I will admit, at moments I considered slipping out. Luckily though, my New Year’s resolutions entailed “not judging” and “trying to see the beauty in everything,” so I stayed. This decision was one of the best I’ve made in a long time.
“Ming Green” was the first of the five films shown (all made by Markopoulos), and provided an introduction to his style — a style which is distinguished by overlapping frames and manipulated camera exposure. He did this by shooting a frame, mentally marking its location on the 100 feet of film reel and then scrolling back to that frame to overlap it with another image. Beavers described this technique as one that took “great improvisation, but also great precision,” and while I didn’t completely understand how it was done, it was fascinating to watch the results. In “Ming Green,” Markopoulos filmed shots of his apartment, “blinking” between different objects.
Next came the real challenge: “Twice a Man,” a “modernist reworking of the myth of Hippolytus, in which a chaste youth rejects the incestuous advances of his mother, Phaedre, and is saved from death by a caring physician.” The film was significantly longer than the others and followed an un-dramatic narrative, which made watching it a somewhat challenging experience. The first half gave me sweaty palms and stressed me out; the second had an almost calming effect. Was this intentional by Markopoulos? I have no idea, but looking back it seemed almost an essential experience to appreciate his work. I saw the next three films in a way I don’t feel would’ve been possible without toughing out “Twice a Man” (maybe increased commitment provides an increased reward?).

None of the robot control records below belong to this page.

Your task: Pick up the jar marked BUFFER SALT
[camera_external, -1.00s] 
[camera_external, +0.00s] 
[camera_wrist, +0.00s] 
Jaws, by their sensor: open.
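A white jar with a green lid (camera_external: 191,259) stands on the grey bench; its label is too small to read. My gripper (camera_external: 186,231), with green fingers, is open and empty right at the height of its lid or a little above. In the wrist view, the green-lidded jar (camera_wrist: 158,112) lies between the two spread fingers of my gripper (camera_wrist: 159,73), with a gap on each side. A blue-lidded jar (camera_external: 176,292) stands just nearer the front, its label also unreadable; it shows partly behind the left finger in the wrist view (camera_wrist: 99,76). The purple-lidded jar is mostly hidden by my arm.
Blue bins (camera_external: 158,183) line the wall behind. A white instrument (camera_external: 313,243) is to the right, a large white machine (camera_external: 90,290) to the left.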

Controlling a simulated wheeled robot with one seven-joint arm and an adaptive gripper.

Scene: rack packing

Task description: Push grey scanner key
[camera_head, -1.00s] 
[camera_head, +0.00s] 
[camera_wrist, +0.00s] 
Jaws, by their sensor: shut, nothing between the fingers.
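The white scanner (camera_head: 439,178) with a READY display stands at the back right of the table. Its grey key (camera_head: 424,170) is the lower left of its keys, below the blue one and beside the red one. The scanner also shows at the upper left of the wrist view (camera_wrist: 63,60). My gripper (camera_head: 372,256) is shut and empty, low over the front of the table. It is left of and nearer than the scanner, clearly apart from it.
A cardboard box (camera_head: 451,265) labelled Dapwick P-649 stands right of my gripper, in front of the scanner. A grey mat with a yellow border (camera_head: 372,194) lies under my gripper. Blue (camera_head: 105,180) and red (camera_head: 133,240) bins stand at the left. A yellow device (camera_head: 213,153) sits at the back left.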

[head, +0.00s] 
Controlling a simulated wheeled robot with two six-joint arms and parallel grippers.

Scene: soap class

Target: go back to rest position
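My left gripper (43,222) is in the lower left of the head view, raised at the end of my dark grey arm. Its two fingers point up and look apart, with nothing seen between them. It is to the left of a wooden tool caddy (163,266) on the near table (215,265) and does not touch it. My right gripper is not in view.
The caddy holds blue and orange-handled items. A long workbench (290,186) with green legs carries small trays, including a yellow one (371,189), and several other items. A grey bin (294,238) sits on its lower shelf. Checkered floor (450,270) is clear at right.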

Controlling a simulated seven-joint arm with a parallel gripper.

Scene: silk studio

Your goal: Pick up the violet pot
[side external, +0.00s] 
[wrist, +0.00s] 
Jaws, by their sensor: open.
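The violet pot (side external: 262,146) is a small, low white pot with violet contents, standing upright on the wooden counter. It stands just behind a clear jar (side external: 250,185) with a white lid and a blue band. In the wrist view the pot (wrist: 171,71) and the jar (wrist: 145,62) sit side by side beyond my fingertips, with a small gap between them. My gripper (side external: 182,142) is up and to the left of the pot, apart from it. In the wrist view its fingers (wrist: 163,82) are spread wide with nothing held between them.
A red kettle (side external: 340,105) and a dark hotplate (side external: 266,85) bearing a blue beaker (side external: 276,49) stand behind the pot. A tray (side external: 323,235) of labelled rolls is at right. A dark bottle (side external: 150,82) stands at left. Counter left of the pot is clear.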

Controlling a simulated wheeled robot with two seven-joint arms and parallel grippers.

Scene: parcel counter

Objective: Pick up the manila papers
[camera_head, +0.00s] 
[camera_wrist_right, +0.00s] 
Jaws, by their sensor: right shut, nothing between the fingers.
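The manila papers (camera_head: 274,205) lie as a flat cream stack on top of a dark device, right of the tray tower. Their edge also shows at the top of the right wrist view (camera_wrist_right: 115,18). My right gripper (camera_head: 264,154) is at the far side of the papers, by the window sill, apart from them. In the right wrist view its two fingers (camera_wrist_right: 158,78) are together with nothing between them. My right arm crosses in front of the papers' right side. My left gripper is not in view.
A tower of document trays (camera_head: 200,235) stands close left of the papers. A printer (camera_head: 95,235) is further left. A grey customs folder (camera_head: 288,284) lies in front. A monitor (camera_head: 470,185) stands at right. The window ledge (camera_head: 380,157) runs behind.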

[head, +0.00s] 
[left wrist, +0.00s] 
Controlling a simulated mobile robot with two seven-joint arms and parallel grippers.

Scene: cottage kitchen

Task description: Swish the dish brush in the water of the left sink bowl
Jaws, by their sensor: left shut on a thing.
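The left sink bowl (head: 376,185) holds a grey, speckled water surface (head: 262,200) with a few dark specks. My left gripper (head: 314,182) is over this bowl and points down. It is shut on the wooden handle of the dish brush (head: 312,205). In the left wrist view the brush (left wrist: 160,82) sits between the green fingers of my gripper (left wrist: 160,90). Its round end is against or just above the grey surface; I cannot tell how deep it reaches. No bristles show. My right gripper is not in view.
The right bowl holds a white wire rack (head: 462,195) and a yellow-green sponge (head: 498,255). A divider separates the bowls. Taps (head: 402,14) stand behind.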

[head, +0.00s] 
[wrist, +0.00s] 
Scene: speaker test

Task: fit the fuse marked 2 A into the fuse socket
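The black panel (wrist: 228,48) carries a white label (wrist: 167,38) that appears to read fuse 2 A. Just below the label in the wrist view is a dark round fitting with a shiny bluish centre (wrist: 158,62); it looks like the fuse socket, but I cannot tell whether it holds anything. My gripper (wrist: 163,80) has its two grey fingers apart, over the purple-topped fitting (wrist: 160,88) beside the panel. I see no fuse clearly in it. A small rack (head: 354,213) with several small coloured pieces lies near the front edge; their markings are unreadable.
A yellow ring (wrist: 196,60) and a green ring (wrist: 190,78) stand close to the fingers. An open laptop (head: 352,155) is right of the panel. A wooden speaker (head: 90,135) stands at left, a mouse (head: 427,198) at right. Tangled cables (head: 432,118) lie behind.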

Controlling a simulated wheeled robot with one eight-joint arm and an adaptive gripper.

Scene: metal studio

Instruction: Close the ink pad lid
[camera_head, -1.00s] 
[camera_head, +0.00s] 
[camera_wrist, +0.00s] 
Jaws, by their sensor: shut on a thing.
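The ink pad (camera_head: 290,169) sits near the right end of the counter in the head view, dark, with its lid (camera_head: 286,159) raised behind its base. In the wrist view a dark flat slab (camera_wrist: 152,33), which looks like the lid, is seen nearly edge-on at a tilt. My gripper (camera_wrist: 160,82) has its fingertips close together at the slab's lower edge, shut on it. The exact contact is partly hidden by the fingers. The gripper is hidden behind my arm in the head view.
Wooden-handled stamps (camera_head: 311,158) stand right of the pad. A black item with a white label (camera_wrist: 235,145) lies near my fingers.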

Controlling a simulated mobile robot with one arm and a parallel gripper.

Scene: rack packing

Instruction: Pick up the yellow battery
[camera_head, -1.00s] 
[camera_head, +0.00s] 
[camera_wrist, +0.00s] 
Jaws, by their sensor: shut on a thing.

“Through a Lens Brightly: Mark Turbyfill” was the first film where I came to understand the distinct difference between a filmmaker like Markopoulos and one like Spielberg. Markopoulos was not making movies in the traditional sense. His work would equate more to moving paintings or visual symphonies. As soon as I dropped my misconceptions on what his art should be, I recognized what it was and how powerfully it was able to move me. “Through a Lens” was a film portrait of painter and dancer Mark Turbyfill, and the brilliance of the film was how Markopoulos layered or “blinked” Turbyfill’s paintings in a way to make them seem like they were dancing.
“Bliss” was my favorite film of the bunch, either because it honestly was the best or I had just began to appreciate the style. Markopoulos filmed the Church of St. John on the island of Hydra, and the greatest strength of this film is Markopoulos’s use of lighting. It was hypnotic. It moved me like a great song, and I still haven’t been able to shake the images of contrasting light and darkness. “Sorrows” left me with no distinct memories, but like all of the five films, it was intriguing.
Markopoulos wasn’t a director; he was a painter and a composer who gave me a new appreciation for what the medium of film could accomplish, without story, without actors — simply with images and an artist’s control over them.